Portsmouth City Health Commissioner Peggy Burton responded to a story in the Portsmouth Daily Times in which Third Ward Councilman Nick Basham said he was disappointed that she had not been showing up at the city’s budget hearings.
Burton apologized and explained that she had been out of town training in Cincinnati.
“I will always make myself available,” Burton said.
Later in the budget meeting Burton explained the percentage of the salaries for the operation of her department paid by the city and the percentage paid by grants. She also made several cuts in her budget to help Council attempt to bring down the current $1.5 million budget deficit.
At one point Burton explained that the City Health Department is really not a part of the city.
“This is something that City Council established to have a health department. So that should be between the health department and City Council, because there has been an Attorney General’s ruling on it, so that means we can set our own salaries,” Burton said.

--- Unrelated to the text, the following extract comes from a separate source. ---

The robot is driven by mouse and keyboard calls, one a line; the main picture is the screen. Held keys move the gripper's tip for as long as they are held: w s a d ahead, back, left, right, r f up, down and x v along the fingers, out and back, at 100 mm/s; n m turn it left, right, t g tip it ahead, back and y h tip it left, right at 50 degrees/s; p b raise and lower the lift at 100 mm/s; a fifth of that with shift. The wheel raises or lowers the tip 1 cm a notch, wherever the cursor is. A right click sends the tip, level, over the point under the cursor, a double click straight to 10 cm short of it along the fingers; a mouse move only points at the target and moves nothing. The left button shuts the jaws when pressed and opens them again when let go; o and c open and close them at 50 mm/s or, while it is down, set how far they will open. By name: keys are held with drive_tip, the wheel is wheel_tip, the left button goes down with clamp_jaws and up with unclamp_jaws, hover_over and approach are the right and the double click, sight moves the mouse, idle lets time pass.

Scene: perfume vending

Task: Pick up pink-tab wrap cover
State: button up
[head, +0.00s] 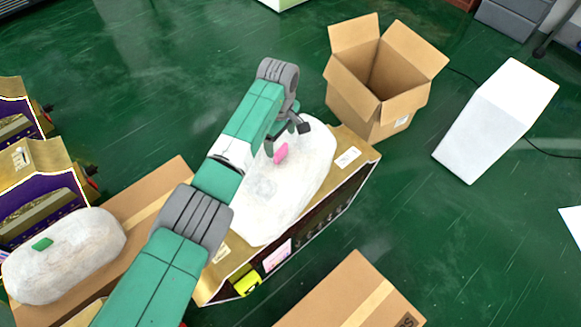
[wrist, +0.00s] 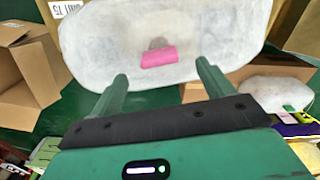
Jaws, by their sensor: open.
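The pink-tab wrap cover (head: 303,187) is a white, crinkled, rounded cover lying over the top of a gold-edged vending box in the head view. Its pink tab (head: 281,153) stands up from its top. My gripper (head: 289,137) is above the cover, close to the tab, and my arm hides part of the cover's left side. In the wrist view the cover (wrist: 95,42) fills the upper middle, with the pink tab (wrist: 158,57) ahead of and between the two fingers. My gripper (wrist: 161,76) is open, with nothing between its fingers.
An open cardboard box (head: 375,95) stands behind the vending box. A white slanted block (head: 497,120) is at right.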

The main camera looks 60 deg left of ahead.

Burton said the Ohio Revised Code says that the Board of Health sets the health department’s employee salaries.
“We’re not attacking you Peggy, but we’re trying to work through this,” Portsmouth City Auditor Trent Williams said. “We have people who are willing to give back, but not if others are going to take more.”
“I think giving $35,000 back is pretty good, don’t you?” Burton said.
“It’s relative. If others are giving $90,000, then, no,” Williams responded.
“Their budgets are three times more than mine,” Burton said.
“That’s what I said. It’s all relative. Thirty-five thousand, that may be great — that may be nothing,” Williams said.
“That’s 5 percent of my budget,” Burton said.
“The problem is that we are looking for 15 percent,” First Ward Councilman Kevin Johnson said.
Council scheduled another budget meeting for Thursday, and plans to call a special session Monday, April 19 to pass the budget.
Council is hoping to bring the deficit to under $1 million by the night of the special session.
During their legislative session, Council passed an ordinance authorizing the distribution of $13,163.59, accounting for one-third of the Hotel/Motel tax assigned to cultural affairs.
Council also gave second reading to an ordinance authorizing an increase in Water Department tap installation fees, and a resolution authorizing the Portsmouth Fire Department to donate a surplus 1979 pumper truck to the Rubyville Fire Department.